Problem
Tally every line of the listing where the string "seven" is found, and state the total alone.

Data

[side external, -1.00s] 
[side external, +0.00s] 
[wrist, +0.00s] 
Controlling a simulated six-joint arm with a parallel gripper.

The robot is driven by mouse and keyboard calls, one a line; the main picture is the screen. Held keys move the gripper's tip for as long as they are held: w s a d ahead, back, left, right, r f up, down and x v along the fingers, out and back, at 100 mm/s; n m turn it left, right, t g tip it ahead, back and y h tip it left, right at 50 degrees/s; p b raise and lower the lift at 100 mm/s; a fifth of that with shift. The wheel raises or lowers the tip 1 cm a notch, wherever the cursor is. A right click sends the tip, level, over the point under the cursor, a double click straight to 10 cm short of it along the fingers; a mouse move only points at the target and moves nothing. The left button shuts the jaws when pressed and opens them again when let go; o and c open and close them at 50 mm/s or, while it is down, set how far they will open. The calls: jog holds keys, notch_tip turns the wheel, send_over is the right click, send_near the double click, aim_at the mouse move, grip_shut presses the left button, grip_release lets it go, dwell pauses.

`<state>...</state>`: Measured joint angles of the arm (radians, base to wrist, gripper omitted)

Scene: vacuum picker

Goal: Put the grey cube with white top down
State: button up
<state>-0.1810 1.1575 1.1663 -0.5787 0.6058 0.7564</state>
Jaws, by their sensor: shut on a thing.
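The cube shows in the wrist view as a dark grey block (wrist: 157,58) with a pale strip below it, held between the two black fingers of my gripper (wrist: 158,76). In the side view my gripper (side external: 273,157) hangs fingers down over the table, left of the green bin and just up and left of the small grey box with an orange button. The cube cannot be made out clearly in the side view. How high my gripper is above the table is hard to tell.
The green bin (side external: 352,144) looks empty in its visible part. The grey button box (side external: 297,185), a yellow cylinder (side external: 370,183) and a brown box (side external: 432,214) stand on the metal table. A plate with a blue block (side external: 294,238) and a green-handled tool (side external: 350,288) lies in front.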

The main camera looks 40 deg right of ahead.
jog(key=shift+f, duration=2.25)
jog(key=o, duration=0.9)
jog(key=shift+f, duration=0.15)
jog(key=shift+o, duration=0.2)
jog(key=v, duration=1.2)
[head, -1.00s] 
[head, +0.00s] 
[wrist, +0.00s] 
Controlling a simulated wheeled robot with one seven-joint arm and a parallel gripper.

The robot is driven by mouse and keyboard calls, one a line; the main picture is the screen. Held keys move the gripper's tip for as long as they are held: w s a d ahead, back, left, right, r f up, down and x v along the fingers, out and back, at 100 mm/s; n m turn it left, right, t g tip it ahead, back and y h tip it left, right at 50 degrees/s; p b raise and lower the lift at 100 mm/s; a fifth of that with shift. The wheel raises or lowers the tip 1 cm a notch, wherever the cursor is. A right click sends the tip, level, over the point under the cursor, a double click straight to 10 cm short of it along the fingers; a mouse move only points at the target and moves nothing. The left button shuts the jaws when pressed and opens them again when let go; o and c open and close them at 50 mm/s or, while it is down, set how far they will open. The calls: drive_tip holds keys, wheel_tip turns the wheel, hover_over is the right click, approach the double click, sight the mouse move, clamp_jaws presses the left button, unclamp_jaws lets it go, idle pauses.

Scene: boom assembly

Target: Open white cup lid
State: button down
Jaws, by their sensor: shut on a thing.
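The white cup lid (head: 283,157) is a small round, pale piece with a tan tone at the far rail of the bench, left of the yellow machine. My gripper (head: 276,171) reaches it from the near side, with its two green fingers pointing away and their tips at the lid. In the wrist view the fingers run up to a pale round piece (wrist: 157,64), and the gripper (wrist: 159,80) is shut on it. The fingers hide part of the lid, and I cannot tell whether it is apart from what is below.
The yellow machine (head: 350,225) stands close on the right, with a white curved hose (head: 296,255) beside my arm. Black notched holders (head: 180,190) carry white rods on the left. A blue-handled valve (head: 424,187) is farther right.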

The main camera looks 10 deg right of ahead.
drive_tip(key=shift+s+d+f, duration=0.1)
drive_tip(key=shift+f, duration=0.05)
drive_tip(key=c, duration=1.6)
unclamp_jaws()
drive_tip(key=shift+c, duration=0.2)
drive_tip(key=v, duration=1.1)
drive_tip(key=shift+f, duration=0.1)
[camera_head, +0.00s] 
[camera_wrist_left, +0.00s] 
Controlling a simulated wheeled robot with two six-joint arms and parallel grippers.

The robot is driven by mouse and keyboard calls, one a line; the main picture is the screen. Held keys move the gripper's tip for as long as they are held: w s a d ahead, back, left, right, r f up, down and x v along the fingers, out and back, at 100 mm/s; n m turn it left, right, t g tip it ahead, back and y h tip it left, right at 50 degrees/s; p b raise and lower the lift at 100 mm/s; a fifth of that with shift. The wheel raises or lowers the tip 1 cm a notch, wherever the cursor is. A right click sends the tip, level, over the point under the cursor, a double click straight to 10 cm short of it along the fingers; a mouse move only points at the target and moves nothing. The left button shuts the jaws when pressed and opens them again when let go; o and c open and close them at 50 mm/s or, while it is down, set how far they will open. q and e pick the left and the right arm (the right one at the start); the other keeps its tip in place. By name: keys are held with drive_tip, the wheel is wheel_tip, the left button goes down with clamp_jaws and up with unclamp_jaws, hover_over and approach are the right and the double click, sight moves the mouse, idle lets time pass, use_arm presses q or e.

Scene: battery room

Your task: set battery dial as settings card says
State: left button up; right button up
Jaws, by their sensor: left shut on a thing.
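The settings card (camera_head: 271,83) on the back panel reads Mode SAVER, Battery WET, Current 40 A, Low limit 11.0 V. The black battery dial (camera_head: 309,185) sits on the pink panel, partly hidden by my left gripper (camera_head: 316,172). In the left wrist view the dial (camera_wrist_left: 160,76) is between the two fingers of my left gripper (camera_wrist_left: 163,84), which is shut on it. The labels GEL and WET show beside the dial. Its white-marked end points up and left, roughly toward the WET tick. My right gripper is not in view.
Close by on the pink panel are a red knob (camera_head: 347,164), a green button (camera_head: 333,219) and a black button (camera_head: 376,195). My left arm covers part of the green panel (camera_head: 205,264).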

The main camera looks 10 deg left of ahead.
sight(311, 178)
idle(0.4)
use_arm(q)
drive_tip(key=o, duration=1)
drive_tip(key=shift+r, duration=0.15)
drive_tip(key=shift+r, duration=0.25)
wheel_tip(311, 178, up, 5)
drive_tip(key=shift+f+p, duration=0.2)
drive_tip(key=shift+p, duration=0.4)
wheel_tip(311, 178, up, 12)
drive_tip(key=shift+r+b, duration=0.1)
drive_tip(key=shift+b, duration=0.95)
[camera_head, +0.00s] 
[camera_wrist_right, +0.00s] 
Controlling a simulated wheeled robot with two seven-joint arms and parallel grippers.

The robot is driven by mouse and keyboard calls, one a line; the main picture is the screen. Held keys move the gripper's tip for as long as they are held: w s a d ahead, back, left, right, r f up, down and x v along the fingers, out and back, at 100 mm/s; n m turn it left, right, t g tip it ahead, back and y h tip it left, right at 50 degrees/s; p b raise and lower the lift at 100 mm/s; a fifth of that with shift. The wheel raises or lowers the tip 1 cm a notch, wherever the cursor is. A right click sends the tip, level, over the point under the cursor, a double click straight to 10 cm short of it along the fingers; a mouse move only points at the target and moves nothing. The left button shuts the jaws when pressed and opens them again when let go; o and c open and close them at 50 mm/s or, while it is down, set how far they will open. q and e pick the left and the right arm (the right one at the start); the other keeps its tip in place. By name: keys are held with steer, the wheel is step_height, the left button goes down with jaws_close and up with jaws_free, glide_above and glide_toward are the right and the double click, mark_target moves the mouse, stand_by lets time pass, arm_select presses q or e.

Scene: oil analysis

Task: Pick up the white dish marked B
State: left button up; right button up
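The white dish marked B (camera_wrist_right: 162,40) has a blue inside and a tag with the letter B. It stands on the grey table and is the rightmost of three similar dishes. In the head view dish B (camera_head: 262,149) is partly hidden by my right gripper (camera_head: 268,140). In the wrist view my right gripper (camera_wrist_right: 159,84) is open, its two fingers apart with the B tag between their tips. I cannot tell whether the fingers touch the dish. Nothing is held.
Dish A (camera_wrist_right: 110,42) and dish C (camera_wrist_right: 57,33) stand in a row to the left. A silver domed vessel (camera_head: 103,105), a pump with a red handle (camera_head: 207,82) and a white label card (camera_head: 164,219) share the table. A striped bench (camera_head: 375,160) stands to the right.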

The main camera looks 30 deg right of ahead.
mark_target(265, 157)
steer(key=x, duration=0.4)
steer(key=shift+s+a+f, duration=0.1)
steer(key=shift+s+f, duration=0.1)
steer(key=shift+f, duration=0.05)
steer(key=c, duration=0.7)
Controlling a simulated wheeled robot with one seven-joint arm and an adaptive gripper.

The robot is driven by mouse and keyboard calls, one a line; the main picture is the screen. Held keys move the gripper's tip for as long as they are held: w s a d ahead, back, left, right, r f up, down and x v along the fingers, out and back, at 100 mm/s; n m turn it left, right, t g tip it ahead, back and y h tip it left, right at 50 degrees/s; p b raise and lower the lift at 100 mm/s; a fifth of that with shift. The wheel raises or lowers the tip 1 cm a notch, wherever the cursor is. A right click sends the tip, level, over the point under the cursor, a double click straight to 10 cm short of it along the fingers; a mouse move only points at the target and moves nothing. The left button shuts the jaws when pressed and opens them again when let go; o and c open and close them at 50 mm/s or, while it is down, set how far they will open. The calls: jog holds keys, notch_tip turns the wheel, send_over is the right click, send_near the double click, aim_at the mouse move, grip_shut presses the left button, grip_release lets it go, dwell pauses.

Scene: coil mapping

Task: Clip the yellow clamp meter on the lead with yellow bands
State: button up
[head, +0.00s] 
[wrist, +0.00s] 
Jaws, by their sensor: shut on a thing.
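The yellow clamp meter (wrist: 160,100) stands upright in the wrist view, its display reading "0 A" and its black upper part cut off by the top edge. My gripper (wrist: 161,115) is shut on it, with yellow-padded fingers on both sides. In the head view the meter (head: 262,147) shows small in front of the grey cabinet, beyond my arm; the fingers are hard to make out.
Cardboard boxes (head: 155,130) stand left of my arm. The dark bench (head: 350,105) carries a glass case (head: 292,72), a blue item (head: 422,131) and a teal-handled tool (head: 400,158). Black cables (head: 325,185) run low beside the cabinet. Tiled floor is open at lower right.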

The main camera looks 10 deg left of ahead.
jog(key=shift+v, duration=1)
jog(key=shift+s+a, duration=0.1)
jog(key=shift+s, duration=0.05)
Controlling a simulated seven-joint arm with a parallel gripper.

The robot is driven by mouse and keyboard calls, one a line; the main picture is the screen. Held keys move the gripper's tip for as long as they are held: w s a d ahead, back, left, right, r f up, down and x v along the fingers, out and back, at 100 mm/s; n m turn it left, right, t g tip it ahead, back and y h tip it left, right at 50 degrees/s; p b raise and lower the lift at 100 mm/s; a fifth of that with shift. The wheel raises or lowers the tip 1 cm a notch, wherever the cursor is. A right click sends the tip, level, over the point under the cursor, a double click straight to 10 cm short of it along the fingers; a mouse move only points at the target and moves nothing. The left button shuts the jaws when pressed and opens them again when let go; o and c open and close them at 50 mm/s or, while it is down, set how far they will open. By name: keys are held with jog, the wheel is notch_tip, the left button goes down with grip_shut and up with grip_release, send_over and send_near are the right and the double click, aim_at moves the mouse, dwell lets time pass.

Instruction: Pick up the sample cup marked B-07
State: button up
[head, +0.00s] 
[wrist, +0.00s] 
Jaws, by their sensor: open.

Task result
4